◆ SET PROBLEM ◆
Pull each line containing "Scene" out of the data and copy it.

☆ ☆ ☆ ☆

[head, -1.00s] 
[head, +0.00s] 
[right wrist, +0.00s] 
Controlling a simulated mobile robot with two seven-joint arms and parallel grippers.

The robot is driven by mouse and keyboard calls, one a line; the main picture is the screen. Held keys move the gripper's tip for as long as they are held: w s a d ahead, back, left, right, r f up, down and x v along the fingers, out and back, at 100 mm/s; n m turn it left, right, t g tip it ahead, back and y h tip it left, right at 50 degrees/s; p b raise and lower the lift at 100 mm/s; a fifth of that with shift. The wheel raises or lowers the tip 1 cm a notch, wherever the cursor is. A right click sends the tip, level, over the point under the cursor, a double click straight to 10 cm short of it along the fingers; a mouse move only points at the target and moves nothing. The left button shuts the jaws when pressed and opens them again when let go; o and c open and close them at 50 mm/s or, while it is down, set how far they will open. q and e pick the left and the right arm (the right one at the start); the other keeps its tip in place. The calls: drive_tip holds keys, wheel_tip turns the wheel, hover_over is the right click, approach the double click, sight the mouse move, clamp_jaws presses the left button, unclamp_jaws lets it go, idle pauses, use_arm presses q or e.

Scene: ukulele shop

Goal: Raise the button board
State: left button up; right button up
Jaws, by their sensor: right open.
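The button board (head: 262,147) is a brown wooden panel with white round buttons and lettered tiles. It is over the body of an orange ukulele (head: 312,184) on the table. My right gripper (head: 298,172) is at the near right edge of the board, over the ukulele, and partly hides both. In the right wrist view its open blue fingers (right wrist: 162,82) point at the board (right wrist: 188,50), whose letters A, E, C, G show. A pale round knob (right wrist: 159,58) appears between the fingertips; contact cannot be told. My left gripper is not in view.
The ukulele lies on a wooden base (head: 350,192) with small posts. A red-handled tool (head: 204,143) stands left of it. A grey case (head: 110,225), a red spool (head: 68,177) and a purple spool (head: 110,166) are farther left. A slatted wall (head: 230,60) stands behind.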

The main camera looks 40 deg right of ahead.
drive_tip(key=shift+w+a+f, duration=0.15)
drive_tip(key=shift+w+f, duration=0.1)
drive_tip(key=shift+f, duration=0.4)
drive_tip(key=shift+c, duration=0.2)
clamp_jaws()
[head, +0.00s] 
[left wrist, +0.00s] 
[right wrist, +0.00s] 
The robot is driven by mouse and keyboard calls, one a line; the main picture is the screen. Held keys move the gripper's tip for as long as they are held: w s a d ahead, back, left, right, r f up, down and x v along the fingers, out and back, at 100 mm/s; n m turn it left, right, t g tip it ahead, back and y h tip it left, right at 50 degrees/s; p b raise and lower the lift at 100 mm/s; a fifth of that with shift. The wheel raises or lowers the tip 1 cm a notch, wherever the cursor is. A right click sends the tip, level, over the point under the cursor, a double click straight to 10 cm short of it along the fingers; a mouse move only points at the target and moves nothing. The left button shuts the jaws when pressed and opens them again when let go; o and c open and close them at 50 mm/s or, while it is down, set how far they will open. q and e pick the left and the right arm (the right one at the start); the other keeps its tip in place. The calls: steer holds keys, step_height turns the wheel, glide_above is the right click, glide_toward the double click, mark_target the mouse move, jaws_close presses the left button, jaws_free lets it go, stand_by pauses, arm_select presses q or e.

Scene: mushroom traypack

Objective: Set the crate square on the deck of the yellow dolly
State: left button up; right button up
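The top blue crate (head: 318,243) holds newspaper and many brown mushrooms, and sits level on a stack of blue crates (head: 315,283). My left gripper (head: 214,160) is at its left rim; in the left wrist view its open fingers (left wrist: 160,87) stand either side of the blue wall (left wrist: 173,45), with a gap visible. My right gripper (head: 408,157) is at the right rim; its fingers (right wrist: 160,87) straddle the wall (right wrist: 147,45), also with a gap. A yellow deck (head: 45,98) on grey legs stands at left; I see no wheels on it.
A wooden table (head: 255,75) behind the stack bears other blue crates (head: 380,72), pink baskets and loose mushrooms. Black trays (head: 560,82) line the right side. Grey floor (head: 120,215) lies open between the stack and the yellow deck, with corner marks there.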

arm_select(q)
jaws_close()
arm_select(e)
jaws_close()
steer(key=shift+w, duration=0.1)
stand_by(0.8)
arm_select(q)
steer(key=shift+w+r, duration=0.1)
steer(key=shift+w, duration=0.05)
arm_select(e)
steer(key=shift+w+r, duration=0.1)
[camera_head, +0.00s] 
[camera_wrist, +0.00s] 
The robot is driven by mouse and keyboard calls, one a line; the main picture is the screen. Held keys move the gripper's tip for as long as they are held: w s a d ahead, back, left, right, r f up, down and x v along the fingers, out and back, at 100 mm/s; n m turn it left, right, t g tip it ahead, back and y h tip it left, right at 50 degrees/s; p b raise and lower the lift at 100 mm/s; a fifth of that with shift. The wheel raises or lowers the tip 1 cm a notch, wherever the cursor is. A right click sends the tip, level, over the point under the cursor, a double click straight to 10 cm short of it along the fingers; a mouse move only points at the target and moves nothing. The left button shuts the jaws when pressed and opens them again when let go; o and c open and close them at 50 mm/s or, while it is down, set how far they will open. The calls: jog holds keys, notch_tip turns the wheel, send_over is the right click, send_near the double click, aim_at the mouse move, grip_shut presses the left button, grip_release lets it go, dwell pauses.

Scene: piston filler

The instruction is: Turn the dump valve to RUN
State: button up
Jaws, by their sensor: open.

☆ ☆ ☆ ☆

◆ EXERCISE SOLUTION ◆
Scene: ukulele shop
Scene: mushroom traypack
Scene: piston filler

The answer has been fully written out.